◆ TO DO
Copy every line of the following data that includes the string "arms".

◆ ◆ ◆ ◆ ◆ ◆ ◆

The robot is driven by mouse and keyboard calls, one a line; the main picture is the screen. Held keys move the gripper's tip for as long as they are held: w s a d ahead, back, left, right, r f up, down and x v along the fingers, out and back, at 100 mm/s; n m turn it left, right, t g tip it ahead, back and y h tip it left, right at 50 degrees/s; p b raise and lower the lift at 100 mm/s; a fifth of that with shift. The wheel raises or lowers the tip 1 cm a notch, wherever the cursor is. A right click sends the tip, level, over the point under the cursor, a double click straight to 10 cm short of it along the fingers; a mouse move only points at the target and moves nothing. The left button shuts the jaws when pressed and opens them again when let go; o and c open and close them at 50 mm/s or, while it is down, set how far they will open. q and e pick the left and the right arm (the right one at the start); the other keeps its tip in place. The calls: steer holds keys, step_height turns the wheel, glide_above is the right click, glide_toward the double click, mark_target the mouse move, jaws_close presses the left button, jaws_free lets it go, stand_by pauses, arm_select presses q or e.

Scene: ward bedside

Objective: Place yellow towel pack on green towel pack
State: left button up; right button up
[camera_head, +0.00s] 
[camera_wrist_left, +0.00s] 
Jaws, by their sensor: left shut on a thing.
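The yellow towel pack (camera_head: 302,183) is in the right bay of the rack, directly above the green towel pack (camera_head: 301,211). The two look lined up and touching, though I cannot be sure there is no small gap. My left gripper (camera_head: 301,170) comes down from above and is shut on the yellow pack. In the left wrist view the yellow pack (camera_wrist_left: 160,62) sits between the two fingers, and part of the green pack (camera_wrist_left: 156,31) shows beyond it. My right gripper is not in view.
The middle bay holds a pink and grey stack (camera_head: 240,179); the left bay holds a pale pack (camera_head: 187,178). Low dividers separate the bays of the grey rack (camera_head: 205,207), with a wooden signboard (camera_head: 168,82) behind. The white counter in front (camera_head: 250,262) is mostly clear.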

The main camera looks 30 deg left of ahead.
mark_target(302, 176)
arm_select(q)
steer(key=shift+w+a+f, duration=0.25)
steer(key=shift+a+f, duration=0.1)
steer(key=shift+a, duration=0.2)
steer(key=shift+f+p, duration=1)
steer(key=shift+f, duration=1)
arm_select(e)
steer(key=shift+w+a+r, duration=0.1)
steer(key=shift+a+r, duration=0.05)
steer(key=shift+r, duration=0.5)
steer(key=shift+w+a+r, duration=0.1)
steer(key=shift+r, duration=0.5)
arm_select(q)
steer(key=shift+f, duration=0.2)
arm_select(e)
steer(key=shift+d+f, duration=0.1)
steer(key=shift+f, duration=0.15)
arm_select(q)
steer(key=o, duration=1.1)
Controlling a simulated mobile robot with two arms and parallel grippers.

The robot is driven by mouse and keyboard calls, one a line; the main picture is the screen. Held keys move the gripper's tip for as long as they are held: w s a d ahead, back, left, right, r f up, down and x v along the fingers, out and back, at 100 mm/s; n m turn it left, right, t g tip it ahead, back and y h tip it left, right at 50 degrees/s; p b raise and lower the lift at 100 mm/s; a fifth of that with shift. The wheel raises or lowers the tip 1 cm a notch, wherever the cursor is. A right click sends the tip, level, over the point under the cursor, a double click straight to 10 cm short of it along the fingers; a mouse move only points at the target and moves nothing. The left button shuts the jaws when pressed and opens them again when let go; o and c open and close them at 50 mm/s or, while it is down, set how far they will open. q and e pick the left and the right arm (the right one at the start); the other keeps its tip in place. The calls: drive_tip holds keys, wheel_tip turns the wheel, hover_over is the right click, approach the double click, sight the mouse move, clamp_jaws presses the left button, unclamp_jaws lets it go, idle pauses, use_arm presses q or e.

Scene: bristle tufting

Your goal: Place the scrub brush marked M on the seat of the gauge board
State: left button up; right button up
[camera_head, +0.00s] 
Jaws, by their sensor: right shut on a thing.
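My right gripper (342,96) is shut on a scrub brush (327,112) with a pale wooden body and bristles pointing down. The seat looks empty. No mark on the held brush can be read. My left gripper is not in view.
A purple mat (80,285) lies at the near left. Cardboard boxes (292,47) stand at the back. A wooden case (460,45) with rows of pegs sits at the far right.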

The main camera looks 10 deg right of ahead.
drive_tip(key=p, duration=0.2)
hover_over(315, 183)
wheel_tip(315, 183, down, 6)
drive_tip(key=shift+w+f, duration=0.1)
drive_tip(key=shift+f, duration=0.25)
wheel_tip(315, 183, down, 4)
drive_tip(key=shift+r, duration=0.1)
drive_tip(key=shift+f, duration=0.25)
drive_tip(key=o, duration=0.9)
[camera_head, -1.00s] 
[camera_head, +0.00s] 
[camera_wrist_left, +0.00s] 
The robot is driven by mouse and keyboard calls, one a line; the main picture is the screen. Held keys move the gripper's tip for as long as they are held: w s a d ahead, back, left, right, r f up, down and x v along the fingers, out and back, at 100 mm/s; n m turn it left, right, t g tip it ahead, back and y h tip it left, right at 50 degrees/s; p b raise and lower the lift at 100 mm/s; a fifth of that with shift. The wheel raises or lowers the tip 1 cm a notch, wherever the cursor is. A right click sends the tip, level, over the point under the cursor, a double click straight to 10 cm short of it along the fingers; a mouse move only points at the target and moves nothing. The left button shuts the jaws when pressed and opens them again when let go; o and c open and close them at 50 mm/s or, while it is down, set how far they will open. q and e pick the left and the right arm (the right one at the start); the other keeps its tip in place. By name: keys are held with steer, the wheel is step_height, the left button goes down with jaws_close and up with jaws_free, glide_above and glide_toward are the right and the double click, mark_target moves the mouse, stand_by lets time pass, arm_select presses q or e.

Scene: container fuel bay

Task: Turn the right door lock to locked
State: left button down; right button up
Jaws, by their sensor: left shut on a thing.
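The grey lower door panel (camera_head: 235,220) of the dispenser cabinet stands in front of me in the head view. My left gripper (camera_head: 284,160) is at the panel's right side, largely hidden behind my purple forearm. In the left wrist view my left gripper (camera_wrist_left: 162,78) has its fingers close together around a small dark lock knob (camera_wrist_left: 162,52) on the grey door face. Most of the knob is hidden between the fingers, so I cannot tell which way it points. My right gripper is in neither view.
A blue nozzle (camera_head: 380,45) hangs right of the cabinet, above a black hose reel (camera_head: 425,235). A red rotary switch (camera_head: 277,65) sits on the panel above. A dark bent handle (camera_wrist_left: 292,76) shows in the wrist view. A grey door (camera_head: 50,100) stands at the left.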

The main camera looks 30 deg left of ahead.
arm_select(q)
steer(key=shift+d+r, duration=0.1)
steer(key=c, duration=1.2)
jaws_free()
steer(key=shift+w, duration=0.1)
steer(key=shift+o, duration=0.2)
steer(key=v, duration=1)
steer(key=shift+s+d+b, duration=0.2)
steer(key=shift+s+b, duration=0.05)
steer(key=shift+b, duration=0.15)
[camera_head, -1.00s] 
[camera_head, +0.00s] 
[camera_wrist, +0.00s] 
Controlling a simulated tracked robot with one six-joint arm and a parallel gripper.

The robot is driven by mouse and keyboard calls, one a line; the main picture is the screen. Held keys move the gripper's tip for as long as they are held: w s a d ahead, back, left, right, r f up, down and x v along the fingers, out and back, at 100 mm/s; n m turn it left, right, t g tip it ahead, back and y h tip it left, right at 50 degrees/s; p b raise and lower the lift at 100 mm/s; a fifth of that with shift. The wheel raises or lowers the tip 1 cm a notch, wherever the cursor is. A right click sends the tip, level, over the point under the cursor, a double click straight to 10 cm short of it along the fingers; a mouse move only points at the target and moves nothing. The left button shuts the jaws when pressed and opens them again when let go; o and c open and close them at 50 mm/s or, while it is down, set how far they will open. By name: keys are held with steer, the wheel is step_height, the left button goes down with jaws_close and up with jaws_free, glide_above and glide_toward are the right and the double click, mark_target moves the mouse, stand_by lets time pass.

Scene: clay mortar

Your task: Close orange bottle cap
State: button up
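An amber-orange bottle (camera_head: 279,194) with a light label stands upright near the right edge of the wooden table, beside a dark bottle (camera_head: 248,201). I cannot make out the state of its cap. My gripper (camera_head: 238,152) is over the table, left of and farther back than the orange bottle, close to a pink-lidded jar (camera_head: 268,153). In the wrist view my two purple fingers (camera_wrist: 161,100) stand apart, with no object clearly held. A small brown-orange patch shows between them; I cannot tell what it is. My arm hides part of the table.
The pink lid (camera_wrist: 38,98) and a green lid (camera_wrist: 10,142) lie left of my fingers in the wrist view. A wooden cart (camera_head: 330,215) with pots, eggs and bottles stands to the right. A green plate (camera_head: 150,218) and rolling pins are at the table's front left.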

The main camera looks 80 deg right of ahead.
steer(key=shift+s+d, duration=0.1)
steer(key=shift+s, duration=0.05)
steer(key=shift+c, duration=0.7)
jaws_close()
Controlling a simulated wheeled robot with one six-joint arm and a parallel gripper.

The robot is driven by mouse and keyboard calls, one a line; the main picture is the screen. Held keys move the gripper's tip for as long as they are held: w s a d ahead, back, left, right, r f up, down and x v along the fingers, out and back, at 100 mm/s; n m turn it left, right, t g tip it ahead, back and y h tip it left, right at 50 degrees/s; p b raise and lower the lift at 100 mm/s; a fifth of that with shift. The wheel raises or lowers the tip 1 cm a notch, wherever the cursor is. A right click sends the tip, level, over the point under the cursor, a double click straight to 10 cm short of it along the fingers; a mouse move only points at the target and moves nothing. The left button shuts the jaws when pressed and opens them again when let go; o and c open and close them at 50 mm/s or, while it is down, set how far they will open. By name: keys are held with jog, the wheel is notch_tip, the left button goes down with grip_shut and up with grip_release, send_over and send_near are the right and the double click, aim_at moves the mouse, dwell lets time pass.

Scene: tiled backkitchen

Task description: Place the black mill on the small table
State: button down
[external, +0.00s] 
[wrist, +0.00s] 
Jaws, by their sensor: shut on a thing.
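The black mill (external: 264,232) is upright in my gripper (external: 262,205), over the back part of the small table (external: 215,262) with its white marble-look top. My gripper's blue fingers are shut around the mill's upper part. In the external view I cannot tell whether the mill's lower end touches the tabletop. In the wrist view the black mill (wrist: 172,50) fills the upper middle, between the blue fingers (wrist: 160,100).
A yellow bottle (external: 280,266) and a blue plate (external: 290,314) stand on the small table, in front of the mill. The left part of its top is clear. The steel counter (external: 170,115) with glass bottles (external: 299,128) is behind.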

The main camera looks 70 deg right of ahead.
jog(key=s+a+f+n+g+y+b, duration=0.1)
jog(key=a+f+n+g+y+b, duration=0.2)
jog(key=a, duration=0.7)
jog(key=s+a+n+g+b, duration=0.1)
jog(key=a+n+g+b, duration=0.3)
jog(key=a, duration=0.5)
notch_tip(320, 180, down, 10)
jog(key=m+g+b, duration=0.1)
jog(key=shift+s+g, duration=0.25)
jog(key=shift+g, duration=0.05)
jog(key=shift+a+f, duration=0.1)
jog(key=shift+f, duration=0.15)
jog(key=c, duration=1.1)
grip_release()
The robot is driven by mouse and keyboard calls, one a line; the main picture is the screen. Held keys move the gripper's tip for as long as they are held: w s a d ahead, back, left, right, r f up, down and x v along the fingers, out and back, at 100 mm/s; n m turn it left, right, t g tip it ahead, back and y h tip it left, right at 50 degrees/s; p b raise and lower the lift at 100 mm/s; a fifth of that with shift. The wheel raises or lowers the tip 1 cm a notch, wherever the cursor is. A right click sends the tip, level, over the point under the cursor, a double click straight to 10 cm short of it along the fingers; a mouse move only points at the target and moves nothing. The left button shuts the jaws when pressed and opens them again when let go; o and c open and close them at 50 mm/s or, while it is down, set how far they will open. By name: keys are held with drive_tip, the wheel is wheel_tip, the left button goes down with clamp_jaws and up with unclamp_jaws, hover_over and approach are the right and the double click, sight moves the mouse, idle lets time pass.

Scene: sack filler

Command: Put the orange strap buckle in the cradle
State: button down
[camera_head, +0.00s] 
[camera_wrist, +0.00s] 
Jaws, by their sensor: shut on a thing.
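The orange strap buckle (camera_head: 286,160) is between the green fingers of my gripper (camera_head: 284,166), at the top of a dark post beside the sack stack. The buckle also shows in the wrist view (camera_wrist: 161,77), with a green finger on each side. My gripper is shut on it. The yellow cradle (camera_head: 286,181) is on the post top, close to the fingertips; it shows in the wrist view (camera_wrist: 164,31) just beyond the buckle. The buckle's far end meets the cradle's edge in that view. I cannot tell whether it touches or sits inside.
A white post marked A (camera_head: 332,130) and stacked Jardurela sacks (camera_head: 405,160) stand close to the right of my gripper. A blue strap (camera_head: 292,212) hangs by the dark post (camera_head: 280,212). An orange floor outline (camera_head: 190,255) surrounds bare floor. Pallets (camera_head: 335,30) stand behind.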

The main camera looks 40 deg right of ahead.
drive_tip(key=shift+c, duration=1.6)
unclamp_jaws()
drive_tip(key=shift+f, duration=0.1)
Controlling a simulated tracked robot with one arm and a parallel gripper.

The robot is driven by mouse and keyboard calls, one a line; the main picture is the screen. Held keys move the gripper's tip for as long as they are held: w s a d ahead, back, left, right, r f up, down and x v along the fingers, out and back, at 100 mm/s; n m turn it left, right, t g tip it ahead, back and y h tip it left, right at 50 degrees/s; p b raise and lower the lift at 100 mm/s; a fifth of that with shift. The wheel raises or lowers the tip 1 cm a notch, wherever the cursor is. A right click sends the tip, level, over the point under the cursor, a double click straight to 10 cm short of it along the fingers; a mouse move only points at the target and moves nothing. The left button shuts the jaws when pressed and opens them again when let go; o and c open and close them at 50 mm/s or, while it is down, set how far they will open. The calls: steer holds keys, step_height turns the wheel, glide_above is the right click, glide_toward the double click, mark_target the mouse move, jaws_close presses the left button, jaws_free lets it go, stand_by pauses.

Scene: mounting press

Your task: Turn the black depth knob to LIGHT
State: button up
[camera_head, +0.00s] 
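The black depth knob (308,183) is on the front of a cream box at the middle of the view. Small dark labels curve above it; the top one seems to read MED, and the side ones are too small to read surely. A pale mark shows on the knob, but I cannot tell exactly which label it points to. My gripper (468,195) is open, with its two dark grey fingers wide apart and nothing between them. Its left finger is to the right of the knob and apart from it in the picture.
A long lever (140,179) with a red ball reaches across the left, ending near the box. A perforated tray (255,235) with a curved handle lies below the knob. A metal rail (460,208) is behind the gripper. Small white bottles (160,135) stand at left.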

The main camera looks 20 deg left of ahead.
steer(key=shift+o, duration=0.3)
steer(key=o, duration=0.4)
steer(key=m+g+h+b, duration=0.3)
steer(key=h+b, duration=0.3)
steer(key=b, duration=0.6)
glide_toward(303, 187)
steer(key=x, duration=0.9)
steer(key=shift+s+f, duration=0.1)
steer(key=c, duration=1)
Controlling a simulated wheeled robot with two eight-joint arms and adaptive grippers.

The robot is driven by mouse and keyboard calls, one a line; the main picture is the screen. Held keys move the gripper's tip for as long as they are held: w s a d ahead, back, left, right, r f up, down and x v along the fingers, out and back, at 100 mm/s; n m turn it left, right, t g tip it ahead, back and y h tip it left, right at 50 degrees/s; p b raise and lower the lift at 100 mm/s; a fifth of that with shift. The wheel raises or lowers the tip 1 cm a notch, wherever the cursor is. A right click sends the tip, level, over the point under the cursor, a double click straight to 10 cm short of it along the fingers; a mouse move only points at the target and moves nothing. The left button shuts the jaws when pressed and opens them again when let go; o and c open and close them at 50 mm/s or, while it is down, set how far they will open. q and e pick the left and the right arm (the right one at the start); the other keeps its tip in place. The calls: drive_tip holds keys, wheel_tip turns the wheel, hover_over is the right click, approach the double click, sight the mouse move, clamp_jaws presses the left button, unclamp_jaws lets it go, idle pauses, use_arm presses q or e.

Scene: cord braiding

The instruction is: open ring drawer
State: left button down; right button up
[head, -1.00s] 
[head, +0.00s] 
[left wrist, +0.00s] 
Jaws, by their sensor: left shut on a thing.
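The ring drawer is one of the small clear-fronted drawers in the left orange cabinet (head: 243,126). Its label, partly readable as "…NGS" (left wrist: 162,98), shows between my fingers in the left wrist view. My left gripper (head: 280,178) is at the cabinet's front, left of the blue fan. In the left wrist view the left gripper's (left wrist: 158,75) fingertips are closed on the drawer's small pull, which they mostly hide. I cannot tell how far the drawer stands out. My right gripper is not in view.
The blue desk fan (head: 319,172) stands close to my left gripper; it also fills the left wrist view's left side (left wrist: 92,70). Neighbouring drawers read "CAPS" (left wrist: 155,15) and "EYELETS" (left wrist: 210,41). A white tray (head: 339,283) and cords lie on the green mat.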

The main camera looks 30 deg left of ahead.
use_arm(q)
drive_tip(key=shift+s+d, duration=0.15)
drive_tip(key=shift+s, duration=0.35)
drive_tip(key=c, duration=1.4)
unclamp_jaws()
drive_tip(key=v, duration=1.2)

◆ ◆ ◆ ◆ ◆ ◆ ◆

◆ THE COMPLETED TASK
Controlling a simulated mobile robot with two arms and parallel grippers.
Controlling a simulated wheeled robot with two eight-joint arms and adaptive grippers.

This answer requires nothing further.